_WHAT IS ASKED_:
Give the total number of lines with the word "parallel" in them, and no other words.

_ENTRIES PROVIDED_:
§ §
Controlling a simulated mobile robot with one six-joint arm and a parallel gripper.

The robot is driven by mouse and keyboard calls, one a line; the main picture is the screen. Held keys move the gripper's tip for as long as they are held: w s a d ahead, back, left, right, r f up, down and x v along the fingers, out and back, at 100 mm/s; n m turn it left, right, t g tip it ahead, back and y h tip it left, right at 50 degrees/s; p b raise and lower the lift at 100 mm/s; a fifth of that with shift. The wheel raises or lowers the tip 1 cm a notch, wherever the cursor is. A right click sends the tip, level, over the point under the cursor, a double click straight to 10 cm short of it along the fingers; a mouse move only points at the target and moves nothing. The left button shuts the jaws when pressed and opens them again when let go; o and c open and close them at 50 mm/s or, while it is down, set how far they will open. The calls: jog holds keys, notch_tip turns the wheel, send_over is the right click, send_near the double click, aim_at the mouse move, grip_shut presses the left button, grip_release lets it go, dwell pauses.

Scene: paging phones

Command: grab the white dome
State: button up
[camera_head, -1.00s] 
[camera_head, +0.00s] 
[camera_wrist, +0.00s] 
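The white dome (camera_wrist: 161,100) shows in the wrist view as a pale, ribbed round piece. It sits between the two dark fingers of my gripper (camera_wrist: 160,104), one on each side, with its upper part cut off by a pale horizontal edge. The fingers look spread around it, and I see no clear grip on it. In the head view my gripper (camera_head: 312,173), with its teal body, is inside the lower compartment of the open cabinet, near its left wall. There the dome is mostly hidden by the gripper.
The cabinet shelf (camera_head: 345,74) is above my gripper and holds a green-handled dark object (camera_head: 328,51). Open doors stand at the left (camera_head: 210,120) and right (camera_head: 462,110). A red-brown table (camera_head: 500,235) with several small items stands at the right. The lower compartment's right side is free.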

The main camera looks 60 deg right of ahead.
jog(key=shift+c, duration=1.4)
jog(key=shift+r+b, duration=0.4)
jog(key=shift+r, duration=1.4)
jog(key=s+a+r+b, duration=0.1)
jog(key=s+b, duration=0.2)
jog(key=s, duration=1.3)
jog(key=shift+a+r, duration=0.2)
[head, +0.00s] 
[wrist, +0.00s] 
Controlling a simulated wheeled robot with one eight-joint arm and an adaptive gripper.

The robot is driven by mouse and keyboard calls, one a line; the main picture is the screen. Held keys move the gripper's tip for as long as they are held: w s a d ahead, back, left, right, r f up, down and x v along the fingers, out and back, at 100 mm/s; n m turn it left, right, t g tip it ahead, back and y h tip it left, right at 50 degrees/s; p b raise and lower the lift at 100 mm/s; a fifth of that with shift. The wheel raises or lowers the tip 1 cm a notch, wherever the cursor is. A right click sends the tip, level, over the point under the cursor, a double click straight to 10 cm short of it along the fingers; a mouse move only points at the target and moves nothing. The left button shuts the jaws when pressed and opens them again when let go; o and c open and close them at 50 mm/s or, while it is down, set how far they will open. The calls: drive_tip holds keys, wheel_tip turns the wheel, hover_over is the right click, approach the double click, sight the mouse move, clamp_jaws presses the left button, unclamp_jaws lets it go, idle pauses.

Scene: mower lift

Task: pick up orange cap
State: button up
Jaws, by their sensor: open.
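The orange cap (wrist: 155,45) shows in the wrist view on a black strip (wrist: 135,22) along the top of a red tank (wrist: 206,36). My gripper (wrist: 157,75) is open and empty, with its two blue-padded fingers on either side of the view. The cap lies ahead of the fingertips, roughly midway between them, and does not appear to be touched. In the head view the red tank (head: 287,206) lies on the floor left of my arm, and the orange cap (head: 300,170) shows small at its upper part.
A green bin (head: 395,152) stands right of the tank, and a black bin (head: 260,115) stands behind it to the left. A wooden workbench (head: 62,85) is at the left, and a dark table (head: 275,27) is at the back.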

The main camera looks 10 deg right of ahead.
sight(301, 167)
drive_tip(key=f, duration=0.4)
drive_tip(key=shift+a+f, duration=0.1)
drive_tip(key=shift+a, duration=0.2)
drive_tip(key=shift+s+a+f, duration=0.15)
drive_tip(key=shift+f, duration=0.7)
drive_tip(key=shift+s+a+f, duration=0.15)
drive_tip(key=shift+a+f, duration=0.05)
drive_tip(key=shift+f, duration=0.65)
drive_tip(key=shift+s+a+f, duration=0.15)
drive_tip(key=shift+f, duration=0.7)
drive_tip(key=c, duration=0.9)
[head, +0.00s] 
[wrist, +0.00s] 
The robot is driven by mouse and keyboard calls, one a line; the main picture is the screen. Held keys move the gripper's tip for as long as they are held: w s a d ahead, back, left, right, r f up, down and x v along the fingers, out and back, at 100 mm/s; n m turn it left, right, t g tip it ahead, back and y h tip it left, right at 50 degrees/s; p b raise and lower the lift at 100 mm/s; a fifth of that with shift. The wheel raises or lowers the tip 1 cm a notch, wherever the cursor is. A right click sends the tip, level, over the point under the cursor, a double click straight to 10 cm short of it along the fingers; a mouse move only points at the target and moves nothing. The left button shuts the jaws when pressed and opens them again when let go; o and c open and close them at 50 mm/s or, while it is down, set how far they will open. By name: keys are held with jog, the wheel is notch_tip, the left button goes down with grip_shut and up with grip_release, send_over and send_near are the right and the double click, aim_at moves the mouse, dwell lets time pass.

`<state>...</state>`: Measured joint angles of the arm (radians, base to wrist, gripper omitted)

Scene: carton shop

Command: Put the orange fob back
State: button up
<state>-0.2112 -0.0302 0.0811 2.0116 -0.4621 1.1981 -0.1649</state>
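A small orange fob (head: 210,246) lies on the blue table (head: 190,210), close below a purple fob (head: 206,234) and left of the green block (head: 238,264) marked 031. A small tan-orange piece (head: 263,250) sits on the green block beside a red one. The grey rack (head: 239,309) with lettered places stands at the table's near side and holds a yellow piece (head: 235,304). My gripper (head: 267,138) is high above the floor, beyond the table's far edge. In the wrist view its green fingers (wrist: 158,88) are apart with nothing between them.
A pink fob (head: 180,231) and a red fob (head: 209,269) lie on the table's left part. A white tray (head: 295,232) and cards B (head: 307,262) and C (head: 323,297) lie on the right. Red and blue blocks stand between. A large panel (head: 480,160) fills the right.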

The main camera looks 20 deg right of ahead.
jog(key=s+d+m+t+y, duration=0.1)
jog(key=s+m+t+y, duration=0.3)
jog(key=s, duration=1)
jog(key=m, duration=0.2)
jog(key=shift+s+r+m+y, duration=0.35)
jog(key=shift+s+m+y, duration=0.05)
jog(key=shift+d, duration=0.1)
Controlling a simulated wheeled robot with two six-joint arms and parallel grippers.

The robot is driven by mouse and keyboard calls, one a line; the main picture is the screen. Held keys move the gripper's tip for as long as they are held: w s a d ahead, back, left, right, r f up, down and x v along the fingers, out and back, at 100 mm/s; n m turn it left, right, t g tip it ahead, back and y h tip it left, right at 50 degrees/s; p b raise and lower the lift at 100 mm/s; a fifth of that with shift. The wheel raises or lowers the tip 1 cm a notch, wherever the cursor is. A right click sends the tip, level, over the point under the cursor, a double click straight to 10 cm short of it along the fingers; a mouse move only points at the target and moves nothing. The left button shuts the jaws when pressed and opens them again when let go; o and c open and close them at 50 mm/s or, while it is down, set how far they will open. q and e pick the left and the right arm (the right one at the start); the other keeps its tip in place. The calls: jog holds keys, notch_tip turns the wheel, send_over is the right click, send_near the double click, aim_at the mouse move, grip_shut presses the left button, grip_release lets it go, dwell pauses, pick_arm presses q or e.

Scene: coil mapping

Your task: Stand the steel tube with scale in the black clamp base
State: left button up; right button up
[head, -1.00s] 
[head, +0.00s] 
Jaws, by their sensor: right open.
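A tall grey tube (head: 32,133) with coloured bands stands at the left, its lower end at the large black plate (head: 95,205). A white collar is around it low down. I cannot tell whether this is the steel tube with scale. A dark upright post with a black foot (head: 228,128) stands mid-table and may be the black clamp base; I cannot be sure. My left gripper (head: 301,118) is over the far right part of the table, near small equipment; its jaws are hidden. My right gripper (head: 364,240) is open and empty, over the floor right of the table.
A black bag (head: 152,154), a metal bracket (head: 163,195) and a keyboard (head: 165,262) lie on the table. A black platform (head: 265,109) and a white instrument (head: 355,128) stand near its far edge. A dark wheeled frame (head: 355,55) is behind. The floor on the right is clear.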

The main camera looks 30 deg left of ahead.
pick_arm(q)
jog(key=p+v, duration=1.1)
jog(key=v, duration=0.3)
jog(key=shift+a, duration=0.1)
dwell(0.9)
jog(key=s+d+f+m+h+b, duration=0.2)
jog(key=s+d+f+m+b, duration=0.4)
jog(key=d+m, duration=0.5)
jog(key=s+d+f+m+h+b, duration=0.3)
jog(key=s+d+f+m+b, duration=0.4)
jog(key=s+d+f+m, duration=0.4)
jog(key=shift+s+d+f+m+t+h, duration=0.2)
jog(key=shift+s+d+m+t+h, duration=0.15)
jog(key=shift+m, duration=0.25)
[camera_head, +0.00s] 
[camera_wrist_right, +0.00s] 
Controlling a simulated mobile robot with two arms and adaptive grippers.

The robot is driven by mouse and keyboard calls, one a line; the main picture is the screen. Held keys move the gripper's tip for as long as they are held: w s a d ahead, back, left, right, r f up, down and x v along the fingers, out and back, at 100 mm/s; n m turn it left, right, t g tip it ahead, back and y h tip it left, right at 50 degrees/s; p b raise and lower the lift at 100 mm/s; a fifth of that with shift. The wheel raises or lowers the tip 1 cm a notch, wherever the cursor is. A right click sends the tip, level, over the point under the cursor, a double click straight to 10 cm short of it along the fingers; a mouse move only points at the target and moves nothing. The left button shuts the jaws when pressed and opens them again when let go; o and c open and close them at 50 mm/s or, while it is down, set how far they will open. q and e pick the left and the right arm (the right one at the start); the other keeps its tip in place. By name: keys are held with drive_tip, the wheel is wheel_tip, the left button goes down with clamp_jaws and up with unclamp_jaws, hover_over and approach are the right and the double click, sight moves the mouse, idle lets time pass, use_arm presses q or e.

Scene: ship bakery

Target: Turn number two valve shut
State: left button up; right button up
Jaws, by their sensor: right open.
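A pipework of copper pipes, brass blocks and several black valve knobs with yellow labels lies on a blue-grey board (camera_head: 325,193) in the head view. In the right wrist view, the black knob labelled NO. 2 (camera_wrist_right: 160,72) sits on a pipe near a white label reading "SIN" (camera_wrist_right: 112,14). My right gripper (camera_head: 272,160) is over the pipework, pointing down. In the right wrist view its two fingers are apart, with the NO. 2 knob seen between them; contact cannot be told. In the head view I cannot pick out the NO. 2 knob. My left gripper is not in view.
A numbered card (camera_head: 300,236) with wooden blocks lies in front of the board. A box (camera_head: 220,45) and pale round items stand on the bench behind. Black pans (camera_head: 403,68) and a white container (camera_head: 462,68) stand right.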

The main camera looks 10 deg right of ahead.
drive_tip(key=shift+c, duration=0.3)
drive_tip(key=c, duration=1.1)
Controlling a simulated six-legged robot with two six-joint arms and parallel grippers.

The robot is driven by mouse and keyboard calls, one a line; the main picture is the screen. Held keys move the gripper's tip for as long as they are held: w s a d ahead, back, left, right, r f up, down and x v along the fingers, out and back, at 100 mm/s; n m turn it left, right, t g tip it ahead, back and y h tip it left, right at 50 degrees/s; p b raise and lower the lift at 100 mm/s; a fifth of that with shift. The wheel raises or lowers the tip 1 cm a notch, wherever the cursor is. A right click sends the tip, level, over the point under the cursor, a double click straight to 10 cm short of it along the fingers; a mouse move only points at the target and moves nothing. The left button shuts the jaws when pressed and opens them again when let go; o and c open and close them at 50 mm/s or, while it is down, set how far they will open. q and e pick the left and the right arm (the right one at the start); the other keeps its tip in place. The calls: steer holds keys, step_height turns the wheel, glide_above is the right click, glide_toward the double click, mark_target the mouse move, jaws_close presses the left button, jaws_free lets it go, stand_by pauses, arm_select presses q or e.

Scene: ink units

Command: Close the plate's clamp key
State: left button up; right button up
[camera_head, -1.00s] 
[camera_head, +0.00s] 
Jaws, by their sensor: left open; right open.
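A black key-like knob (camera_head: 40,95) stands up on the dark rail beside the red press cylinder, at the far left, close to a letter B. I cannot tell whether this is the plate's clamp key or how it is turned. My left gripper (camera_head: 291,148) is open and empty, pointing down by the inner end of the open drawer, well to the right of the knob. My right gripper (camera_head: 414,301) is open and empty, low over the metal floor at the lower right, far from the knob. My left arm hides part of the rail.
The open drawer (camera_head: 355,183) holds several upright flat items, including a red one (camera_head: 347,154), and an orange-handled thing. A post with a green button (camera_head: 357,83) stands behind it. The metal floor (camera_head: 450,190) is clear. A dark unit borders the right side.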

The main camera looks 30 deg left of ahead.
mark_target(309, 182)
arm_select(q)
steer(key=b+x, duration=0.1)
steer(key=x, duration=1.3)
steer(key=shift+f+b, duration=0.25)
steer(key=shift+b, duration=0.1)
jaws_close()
§ §
_REPLY TO THE TASK_:
3